▶ YOUR TASK:
Reproduce the material word for word; the images stay out.

——————————

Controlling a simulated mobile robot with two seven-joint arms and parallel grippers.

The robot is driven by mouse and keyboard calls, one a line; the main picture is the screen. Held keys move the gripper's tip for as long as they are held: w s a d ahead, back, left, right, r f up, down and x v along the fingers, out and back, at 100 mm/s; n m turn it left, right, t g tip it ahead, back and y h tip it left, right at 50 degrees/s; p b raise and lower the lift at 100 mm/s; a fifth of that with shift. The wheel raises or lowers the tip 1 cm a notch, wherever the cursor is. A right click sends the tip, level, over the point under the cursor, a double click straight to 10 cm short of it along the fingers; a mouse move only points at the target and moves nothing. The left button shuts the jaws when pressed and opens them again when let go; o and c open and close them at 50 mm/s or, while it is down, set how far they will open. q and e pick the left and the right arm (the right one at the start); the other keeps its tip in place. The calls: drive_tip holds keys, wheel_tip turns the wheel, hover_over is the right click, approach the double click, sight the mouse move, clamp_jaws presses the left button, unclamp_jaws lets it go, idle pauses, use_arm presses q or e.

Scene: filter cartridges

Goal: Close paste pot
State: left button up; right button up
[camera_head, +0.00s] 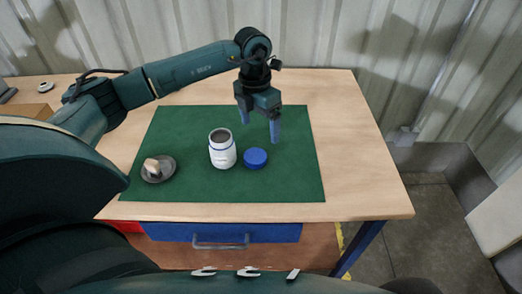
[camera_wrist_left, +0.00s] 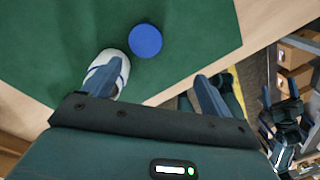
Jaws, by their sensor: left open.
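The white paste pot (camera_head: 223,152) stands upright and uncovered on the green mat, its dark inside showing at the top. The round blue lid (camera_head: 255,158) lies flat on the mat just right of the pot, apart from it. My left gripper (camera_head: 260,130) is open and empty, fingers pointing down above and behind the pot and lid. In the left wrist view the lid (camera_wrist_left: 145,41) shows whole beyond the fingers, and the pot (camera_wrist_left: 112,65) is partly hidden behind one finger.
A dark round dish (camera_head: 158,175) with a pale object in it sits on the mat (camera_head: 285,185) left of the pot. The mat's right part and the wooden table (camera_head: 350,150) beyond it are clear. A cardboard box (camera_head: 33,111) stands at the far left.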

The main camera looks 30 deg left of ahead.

——————————

▶ OUTPUT OF THE EXERCISE:
Controlling a simulated mobile robot with two seven-joint arms and parallel grippers.

The robot is driven by mouse and keyboard calls, one a line; the main picture is the screen. Held keys move the gripper's tip for as long as they are held: w s a d ahead, back, left, right, r f up, down and x v along the fingers, out and back, at 100 mm/s; n m turn it left, right, t g tip it ahead, back and y h tip it left, right at 50 degrees/s; p b raise and lower the lift at 100 mm/s; a fifth of that with shift. The wheel raises or lowers the tip 1 cm a notch, wherever the cursor is. A right click sends the tip, level, over the point under the cursor, a double click straight to 10 cm short of it along the fingers; a mouse move only points at the target and moves nothing. The left button shuts the jaws when pressed and opens them again when let go; o and c open and close them at 50 mm/s or, while it is down, set how far they will open. q and e pick the left and the right arm (the right one at the start); the other keeps its tip in place. The calls: drive_tip holds keys, wheel_tip turns the wheel, hover_over is the right click, approach the double click, sight the mouse move, clamp_jaws presses the left button, unclamp_jaws lets it go, idle pauses, use_arm presses q or e.

Scene: filter cartridges

Goal: Close paste pot
State: left button up; right button up
[camera_head, +0.00s] 
[camera_wrist_left, +0.00s] 
Jaws, by their sensor: left open.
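The white paste pot (camera_head: 223,152) stands upright and uncovered on the green mat, its dark inside showing at the top. The round blue lid (camera_head: 255,158) lies flat on the mat just right of the pot, apart from it. My left gripper (camera_head: 260,130) is open and empty, fingers pointing down above and behind the pot and lid. In the left wrist view the lid (camera_wrist_left: 145,41) shows whole beyond the fingers, and the pot (camera_wrist_left: 112,65) is partly hidden behind one finger.
A dark round dish (camera_head: 158,175) with a pale object in it sits on the mat (camera_head: 285,185) left of the pot. The mat's right part and the wooden table (camera_head: 350,150) beyond it are clear. A cardboard box (camera_head: 33,111) stands at the far left.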

The main camera looks 30 deg left of ahead.

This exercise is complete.